Goal: Quote all of the data that follows exactly as written, skipping the images.

* begin *

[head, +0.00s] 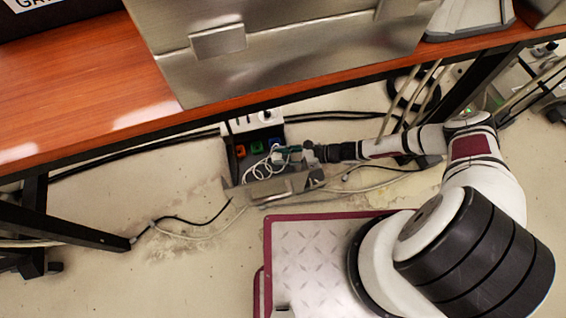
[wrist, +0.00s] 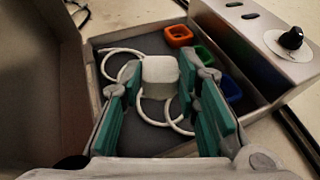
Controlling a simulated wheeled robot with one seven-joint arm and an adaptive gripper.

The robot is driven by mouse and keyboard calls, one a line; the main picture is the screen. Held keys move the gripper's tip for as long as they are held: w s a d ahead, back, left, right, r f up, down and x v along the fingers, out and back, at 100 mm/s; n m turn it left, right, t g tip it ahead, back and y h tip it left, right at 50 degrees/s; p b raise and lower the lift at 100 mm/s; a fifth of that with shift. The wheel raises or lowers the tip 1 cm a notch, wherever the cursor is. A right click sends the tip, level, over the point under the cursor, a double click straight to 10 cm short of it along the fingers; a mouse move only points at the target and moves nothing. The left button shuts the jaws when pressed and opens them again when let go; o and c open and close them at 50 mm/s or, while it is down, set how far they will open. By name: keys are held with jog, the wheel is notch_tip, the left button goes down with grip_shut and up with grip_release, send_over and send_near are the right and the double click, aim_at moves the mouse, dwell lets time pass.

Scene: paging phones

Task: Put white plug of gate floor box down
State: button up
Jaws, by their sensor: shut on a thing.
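The white plug (wrist: 160,72) is between the teal-padded fingers of my gripper (wrist: 160,82) in the wrist view, and the gripper is shut on it. Its white cord (wrist: 116,54) loops below and around it. The plug is over the dark inside of the open floor box (wrist: 262,109); I cannot tell whether it touches the bottom. In the head view my gripper (head: 292,152) reaches into the floor box (head: 231,167) from the right, and the plug is small and hard to make out there. The plug's prong side is hidden.
Orange (wrist: 178,36), green (wrist: 204,54) and blue (wrist: 232,90) sockets line the box beside a metal panel with a black knob (wrist: 291,38). Black cables (head: 140,155) and a checker-plate platform (head: 310,255) lie nearby.

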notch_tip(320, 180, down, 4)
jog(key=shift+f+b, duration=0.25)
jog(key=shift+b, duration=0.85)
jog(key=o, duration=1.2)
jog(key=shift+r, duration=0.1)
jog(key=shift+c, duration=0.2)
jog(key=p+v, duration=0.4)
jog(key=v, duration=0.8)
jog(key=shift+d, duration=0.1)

* end *

Exercise output:
[head, +0.00s] 
[wrist, +0.00s] 
Controlling a simulated wheeled robot with one seven-joint arm and an adaptive gripper.

The robot is driven by mouse and keyboard calls, one a line; the main picture is the screen. Held keys move the gripper's tip for as long as they are held: w s a d ahead, back, left, right, r f up, down and x v along the fingers, out and back, at 100 mm/s; n m turn it left, right, t g tip it ahead, back and y h tip it left, right at 50 degrees/s; p b raise and lower the lift at 100 mm/s; a fifth of that with shift. The wheel raises or lowers the tip 1 cm a notch, wherever the cursor is. A right click sends the tip, level, over the point under the cursor, a double click straight to 10 cm short of it along the fingers; a mouse move only points at the target and moves nothing. The left button shuts the jaws when pressed and opens them again when let go; o and c open and close them at 50 mm/s or, while it is down, set how far they will open. By name: keys are held with jog, the wheel is notch_tip, the left button goes down with grip_shut and up with grip_release, send_over and send_near are the right and the double click, aim_at moves the mouse, dwell lets time pass.

Scene: paging phones

Task: Put white plug of gate floor box down
State: button up
Jaws, by their sensor: shut on a thing.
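The white plug (wrist: 160,72) is between the teal-padded fingers of my gripper (wrist: 160,82) in the wrist view, and the gripper is shut on it. Its white cord (wrist: 116,54) loops below and around it. The plug is over the dark inside of the open floor box (wrist: 262,109); I cannot tell whether it touches the bottom. In the head view my gripper (head: 292,152) reaches into the floor box (head: 231,167) from the right, and the plug is small and hard to make out there. The plug's prong side is hidden.
Orange (wrist: 178,36), green (wrist: 204,54) and blue (wrist: 232,90) sockets line the box beside a metal panel with a black knob (wrist: 291,38). Black cables (head: 140,155) and a checker-plate platform (head: 310,255) lie nearby.

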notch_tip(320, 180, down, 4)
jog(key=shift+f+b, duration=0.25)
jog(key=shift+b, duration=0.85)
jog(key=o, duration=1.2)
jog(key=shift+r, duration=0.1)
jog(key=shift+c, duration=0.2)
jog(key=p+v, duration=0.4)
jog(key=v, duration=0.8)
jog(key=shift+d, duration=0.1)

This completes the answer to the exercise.